Mais je continuerai ici à accorder aux autres le bénéfice du doute et supposerai qu’une minorité est parvenue au pouvoir, et que je la considérerai, parmi celles qui y aspiraient, comme celle avec les meilleures idées et propositions. Je voudrais supposer que les socialistes sont arrivés au pouvoir, et aussi les anarchistes, ajouterai-je, si je n’y étais pas empêché par des contradictions dans les termes.

Serait-ce le pire de tout?

Oui, pour gagner le pouvoir, légalement ou illégalement, il faut avoir abandonner au bord de la route une grande partie de son bagage idéologique et s’être débarrassé de tous ses scrupules moraux. Et puis, une fois au pouvoir, le gros problème est comment y rester. Il faut créer des intérêts communs face à cette situation, faire de ceux au gouvernement une nouvelle classe privilégiée et supprimer toute forme d’opposition par tous les moyens possibles. Peut-être dans l’intérêt national, mais toujours au détriment de la liberté.

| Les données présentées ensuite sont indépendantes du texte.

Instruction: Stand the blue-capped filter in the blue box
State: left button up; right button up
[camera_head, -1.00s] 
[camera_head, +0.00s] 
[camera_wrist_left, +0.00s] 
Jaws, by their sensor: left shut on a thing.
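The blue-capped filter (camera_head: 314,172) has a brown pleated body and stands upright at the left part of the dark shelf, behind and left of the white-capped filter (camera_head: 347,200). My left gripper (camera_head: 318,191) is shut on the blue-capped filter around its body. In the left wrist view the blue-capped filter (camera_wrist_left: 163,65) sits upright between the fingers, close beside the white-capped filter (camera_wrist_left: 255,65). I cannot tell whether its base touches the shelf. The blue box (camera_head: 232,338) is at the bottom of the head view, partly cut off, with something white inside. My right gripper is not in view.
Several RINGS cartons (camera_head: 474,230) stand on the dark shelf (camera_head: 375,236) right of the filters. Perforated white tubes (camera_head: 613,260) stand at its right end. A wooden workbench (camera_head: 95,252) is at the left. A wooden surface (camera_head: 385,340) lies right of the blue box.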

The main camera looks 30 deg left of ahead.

Un gouvernement établi, basé sur le consensus passif de la majorité et fort numériquement en nombre, dans la tradition et le sentiment — parfois sincère — d’être dans le droit, peut laisser quelques espaces de liberté, au moins tant que les classes privilégiées ne se sentent pas menacées. Un gouvernement nouveau, qui ne s’appuie souvent que sur une mince minorité, est obligée, par nécessité, d’être tyrannique.

Il n’ y a qu’à se souvenir de ce que les socialistes et les communistes ont fait lorsqu’ils sont arrivés au pouvoir, en trahissant leurs principes et leurs camarades.

C’est pourquoi nous ne sommes ni pour un gouvernement majoritaire ou minoritaire; ni pour une démocratie, ni pour une dictature.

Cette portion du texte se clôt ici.